> **Exercise goal**: Give back, unchanged, the line with "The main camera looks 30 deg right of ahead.", the line with "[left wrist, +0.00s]", and every line between them, and no other line.

[Robot task records]
+++
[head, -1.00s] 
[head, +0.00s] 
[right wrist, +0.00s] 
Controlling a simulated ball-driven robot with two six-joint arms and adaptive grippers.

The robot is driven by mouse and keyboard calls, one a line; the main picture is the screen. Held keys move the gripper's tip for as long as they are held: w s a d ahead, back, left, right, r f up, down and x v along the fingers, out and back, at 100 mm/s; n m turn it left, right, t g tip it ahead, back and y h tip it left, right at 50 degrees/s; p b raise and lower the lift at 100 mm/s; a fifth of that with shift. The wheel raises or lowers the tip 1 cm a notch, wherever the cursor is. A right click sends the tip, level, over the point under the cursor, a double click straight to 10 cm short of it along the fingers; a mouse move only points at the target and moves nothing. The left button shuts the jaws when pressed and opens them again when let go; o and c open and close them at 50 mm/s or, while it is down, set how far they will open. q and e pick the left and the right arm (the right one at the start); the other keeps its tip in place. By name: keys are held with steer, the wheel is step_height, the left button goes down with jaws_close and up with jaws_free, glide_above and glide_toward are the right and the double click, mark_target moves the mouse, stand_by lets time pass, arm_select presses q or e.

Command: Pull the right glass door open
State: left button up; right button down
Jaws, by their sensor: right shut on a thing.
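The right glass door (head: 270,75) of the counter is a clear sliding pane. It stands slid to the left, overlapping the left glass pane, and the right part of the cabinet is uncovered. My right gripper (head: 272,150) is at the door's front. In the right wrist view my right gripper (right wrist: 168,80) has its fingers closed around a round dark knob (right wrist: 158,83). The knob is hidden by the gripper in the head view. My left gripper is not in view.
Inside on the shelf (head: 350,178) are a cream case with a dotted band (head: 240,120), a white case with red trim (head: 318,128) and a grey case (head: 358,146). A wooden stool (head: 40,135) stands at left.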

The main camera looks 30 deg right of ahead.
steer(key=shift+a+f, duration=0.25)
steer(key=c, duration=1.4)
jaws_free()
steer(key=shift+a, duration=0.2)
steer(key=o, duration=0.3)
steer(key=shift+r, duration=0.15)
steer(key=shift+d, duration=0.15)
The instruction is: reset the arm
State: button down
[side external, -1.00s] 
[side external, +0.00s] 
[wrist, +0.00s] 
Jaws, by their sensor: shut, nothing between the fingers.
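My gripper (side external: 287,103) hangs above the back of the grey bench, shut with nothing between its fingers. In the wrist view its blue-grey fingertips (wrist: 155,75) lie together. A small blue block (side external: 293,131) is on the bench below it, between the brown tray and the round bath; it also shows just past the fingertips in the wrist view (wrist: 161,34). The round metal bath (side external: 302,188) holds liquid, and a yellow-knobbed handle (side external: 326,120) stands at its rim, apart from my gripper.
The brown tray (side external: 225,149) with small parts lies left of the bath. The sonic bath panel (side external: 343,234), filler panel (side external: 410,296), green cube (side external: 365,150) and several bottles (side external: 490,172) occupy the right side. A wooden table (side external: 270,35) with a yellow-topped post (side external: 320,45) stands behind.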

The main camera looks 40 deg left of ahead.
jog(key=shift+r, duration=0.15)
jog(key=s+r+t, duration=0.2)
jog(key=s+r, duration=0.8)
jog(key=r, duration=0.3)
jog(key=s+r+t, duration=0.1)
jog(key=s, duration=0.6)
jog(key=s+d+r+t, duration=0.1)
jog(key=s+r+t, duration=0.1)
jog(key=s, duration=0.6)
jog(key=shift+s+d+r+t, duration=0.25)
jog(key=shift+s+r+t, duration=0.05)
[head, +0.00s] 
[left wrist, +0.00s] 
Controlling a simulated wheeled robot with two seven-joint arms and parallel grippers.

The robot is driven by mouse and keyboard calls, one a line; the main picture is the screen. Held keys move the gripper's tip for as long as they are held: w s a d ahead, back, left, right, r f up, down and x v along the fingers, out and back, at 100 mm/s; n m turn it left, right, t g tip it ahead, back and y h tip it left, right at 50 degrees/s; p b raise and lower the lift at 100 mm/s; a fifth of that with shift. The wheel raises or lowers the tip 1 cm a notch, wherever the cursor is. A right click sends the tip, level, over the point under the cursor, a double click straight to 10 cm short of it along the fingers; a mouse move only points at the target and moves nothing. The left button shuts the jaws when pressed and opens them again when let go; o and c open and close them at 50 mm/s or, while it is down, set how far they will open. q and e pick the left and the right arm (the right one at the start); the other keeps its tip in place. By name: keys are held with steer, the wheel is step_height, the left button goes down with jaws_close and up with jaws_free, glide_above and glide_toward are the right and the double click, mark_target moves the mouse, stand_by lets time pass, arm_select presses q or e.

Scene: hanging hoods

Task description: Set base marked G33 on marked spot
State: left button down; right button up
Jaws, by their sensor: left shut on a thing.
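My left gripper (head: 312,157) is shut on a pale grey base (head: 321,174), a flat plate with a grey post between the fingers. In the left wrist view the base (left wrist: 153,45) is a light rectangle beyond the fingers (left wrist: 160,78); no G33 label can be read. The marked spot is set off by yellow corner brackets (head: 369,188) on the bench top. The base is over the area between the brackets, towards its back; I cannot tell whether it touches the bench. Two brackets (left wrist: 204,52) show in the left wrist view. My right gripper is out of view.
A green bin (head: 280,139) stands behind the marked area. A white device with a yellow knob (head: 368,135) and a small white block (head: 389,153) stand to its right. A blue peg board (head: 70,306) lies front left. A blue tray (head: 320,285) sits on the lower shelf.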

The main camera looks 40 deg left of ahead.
+++
> **Written answer**:
The main camera looks 30 deg right of ahead.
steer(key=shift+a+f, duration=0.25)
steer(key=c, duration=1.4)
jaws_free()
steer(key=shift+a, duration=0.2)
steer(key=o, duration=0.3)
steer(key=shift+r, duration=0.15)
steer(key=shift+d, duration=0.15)
The instruction is: reset the arm
State: button down
[side external, -1.00s] 
[side external, +0.00s] 
[wrist, +0.00s] 
Jaws, by their sensor: shut, nothing between the fingers.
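My gripper (side external: 287,103) hangs above the back of the grey bench, shut with nothing between its fingers. In the wrist view its blue-grey fingertips (wrist: 155,75) lie together. A small blue block (side external: 293,131) is on the bench below it, between the brown tray and the round bath; it also shows just past the fingertips in the wrist view (wrist: 161,34). The round metal bath (side external: 302,188) holds liquid, and a yellow-knobbed handle (side external: 326,120) stands at its rim, apart from my gripper.
The brown tray (side external: 225,149) with small parts lies left of the bath. The sonic bath panel (side external: 343,234), filler panel (side external: 410,296), green cube (side external: 365,150) and several bottles (side external: 490,172) occupy the right side. A wooden table (side external: 270,35) with a yellow-topped post (side external: 320,45) stands behind.

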The main camera looks 40 deg left of ahead.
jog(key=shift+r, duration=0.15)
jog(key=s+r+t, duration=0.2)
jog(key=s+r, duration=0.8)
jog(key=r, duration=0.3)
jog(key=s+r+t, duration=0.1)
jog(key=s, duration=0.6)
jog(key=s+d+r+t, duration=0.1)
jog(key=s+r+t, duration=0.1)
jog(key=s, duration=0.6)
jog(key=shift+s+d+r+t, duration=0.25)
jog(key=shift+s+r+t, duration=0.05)
[head, +0.00s] 
[left wrist, +0.00s] 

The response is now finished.